Bulgaria has violated journalist Rosen Bosev’s rights to freedom of expression and fair trial by allowing his conviction of defamation in a private criminal case brought by Stoyan Mavrodiev, former senior government official. The ruling, which is landmark for the Bulgarian media environment, was announced by the European Court of Human Rights in Strasbourg on June 4. 

Rosen Bosev, in his capacity as a journalist, filed a complaint against Bulgaria in Strasbourg because of doubts about the impartiality of Judge Petya Kruncheva in her ruling on the charges against him. Judge Kruncheva refused to withdraw herself from Bosev’s case, despite the fact that the journalist had formerly published critical reporting on her professional work and ethics. 

Judge Kruncheva’s 2017 decision, upheld by the Sofia City Court in 2019, sparked international outrage as an example of the practice of officials in Bulgaria using institutions to punish critical journalists. It was a part of a series of demonstrations of administrative and judicial pressure by Stoyan Mavrodiev, former head of the Financial Supervision Commission (FSC),  against local journalists and media outlets.
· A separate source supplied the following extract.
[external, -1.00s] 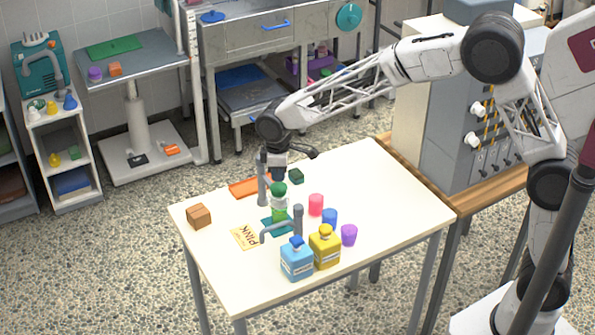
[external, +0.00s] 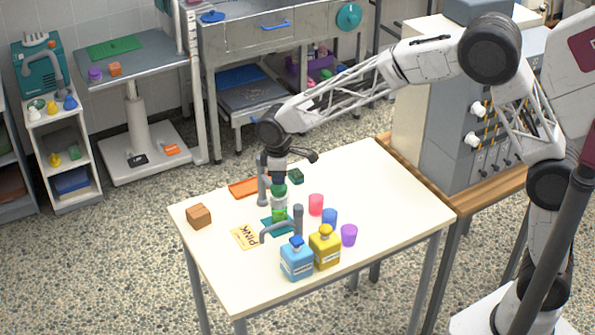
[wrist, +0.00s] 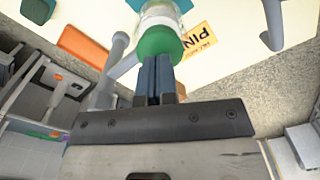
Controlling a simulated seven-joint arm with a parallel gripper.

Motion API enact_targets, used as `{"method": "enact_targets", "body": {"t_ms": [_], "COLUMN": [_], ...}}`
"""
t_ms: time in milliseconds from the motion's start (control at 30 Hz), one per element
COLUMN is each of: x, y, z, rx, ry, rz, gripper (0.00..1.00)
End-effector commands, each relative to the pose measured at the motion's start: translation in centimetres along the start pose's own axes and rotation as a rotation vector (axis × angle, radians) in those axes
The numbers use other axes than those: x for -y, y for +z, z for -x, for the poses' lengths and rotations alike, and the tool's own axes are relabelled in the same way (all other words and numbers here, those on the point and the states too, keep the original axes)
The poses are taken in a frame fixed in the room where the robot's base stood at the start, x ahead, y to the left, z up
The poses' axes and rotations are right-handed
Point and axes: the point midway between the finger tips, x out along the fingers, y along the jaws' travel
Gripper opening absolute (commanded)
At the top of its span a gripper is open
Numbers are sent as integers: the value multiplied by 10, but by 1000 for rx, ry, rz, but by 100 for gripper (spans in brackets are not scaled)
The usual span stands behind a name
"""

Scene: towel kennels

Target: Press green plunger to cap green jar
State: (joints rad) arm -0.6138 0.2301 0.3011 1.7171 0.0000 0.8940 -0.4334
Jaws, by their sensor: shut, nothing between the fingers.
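The green plunger (external: 279,190) is the rounded green top above the green jar (external: 279,213), which looks clear with green inside. The jar stands upright on a teal base (external: 272,226) between grey posts. My gripper (external: 279,177) is shut and empty, pointing down with its fingertips at the plunger's top. In the wrist view my closed fingertips (wrist: 158,60) meet the green plunger (wrist: 160,41), with the clear jar (wrist: 160,12) beyond it. Whether the plunger is fully down on the jar I cannot tell.
Grey posts (external: 298,219) with side arms stand close beside the jar. A blue bottle (external: 296,261) and a yellow bottle (external: 324,249) stand in front. Red (external: 316,204), blue (external: 330,216) and purple (external: 349,235) cups are to the right. A PINK card (external: 245,236) lies left. The table's right side is clear.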

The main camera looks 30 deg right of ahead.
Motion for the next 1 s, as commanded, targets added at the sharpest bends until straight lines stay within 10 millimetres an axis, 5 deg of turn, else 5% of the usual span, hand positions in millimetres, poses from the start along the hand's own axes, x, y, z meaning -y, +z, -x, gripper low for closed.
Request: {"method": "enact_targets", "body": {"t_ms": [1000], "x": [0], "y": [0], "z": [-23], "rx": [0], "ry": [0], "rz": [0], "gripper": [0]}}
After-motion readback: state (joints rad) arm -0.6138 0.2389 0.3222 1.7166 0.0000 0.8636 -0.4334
In this regard, the ECHR found that Bulgaria had violated Rosen Bosev’s right to a fair trial under Article 6 § 1 of the European Convention on Human Rights (ECHR), as well as his freedom of expression under Article 10 of the Convention.

Rosen Bosev is represented by Attorney Alexander Kashumov and Attorney Stoyan Madin in the proceedings before the ECtHR. The court awarded the journalist compensation of 511 euros to cover the fine he was sentenced to by Stoyan Mavrodiev, as well as another 3,000 euros for moral damages. Bulgaria is also ordered to cover his legal expenses. 

Comment by Attorney Kashumov

“The ruling is very important for Bulgaria because, first of all, it confirms we have a  problem with the so-called SLAPP cases against journalists who exercise their freedom of speech in the public interest and are left without the necessary level of judicial protection in such cases. The second part of the judgment is also interesting because it relates to Rossen [Bossev] being denied a fair trial.

Very rarely does the Strasbourg Court, in any case, from any country, find a violation of both rights – the right to free expression and the right to a fair trial. Here, I think it is deliberately highlighted that there is a violation of the right to a fair trial, which includes the right to be tried by an impartial judge.

The Strasbourg Court thus brings together two major problems of Bulgarian society – the protection of freedom of expression and the state of the judiciary”. 

According to Kashumov, although Bossev was convicted in 2017 and 2019 respectively, and the case for which he was convicted dates back from 2013, the ECHR has taken into account in its decision “a much larger and comprehensive context”, as until recently there has been an exchange of views with the Bulgarian state.